Marcel Pagnol

Écrivain et cinéaste français (Aubagne 1895-Paris 1974).

Instituteur, fils d'instituteur, frère d'instituteurs

Le 28 février 1895 naît Marcel, fils de Joseph Pagnol, instituteur à Aubagne. Aubagne est une petite localité, près de Marseille, sous la montagne du Garlaban, dont la spécialité est la création de santons. Le futur académicien naît dans une maison du cours Barthélemy, ancien académicien – auteur du très célèbre Voyage du jeune Anacharsis…. Ces références, ces paysages seront au cœur de l'œuvre de Pagnol, le plus célèbre des écrivains régionalistes français.

Joseph Pagnol, son père, est depuis 1889 l'un de ces « hussards noirs » que la IIIe République a formés en grand nombre, en application des très récentes lois Ferry (1882), dans ses écoles normales, « séminaires où l'étude de la théologie était remplacée par des cours d'anticléricalisme » (la Gloire de mon père). Il faudra baptiser (à Marseille) le petit Marcel en cachette de ce père à la laïcité sans compromission.

L'enseignement public est de tradition dans la famille. Les deux sœurs et le jeune frère de Joseph sont eux aussi instituteurs. En 1897, le petit Pagnol suit son père, nommé dans le village de Saint-Loup. (C'est aujourd'hui un quartier de Marseille [Xe arrondissement], où a ouvert en 1961 le lycée Marcel-Pagnol : l'écrivain, présent le jour de l'inauguration en 1962, remercia l'institution d'avoir « inscrit sur la façade du plus beau lycée de France son prénom, suivi du nom de son père, instituteur à Saint-Loup ».) Il est remarquable que presque tous les détails de la vie de Pagnol semblent sortir d'un film de Pagnol – tant la symbiose est forte entre l'œuvre du cinéaste-écrivain et la région où il a grandi et travaillé. Un plan du Marseille (« le soleil y brille plus clair qu'en aucun autre endroit du monde ») des années 1900-1930, avec son pont transbordeur, ses vieux quartiers – tous deux détruits par les Allemands pendant la guerre – et sa « bonne Mère » (Notre-Dame-de-la-Garde), et une carte de la proche région (un triangle Marseille-Aubagne-Allauch, incluant les quartiers de la Treille, de la Valentine, des Camoins, dominé par les sommets du Garlaban et de Baumme-Sourne) peuvent donner à eux seuls une idée des sites de l'imaginaire pagnolesque.
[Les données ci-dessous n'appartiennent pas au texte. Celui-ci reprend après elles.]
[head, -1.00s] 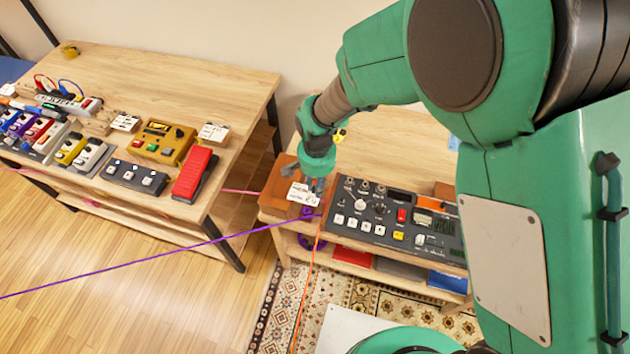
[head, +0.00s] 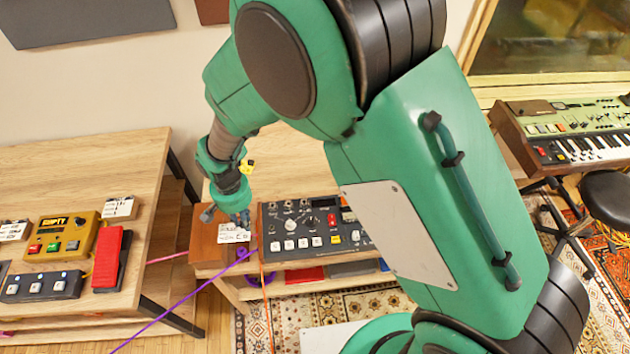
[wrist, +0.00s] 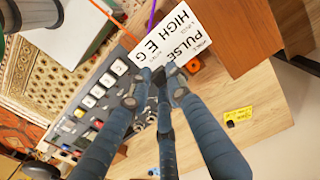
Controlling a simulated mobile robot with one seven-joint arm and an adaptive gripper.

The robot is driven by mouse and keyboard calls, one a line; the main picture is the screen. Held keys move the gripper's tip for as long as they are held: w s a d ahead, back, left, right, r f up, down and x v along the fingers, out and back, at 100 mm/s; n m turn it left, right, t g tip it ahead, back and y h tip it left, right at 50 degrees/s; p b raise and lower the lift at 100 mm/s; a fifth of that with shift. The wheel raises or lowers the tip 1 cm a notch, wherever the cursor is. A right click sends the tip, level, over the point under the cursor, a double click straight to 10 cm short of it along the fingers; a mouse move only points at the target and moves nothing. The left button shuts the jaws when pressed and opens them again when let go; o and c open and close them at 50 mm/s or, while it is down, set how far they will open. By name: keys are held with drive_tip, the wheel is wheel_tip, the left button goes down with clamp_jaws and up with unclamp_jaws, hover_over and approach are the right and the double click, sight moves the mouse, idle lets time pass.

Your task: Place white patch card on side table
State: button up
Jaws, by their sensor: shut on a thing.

Au quartier des Chartreux, où son père est nommé, le petit Marcel prépare le « concours des bourses » qui lui ouvrira les portes d'un grand lycée marseillais, le lycée Thiers, où le futur cinéaste de Marius fait ses classes. Parmi ses condisciples, un jeune Juif d'origine grecque, Albert Cohen, plus tard auteur de Belle du seigneur. Une scolarité brillante amène le jeune Marcel en khâgne… en 1914. Il y fonde une première revue « littéraire, artistique, théâtrale », Fortunio, qui disparaîtra durant la Grande Guerre pour reparaître à partir de 1920 et devenir les célèbres Cahiers du Sud, qui réuniront les signatures les plus brillantes de France (sous la direction de Jean Ballard).

Licencié d'anglais, Pagnol est successivement nommé à Tarascon, à Marseille, enfin à Paris, au lycée Condorcet. Sa vocation littéraire s'affirme alors : il écrit frénétiquement pour le théâtre, sur les traces de ce grand ancien Marseillais que fut Edmond Rostand, dont les pièces (Cyrano de Bergerac, Chantecler) font vibrer la France entière. C'est ainsi qu'il écrit Catulle, drame en 4 actes et en vers, qui ne trouve pas de distributeur. En revanche, les Marchands de gloire (écrit en collaboration avec Paul Nivoix), âpre satire dans le goût de Becque ou de Mirbeau sur les exploiteurs de la mémoire des soldats morts au champ d'honneur, font remarquer ce jeune Marseillais fraîchement « monté » à Paris. Suivent Jazz, dont le héros (interprété par Harry Baur) est déjà un universitaire, et enfin Topaze (1928), son premier vrai succès, histoire d'un professeur renvoyé pour une peccadille et qui devient l'un des aigrefins les plus voraces des Années folles.

La veine provençale

Ici s'achève la période anticonformiste de Pagnol. L'année suivante, Marius connaît, au Théâtre de Paris, un immense succès – entre autres parce que Raimu y interprète César : c'est le début d'une très longue collaboration. Pagnol a trouvé sa voie – ou le bon filon, l'exploitation de la couleur locale provençale, aux accents de vaudeville ou d'opérette, combinée avec les teintes sombres du mélodrame. Fanny (1931), qui fait suite à Marius, entérine la formule et le succès.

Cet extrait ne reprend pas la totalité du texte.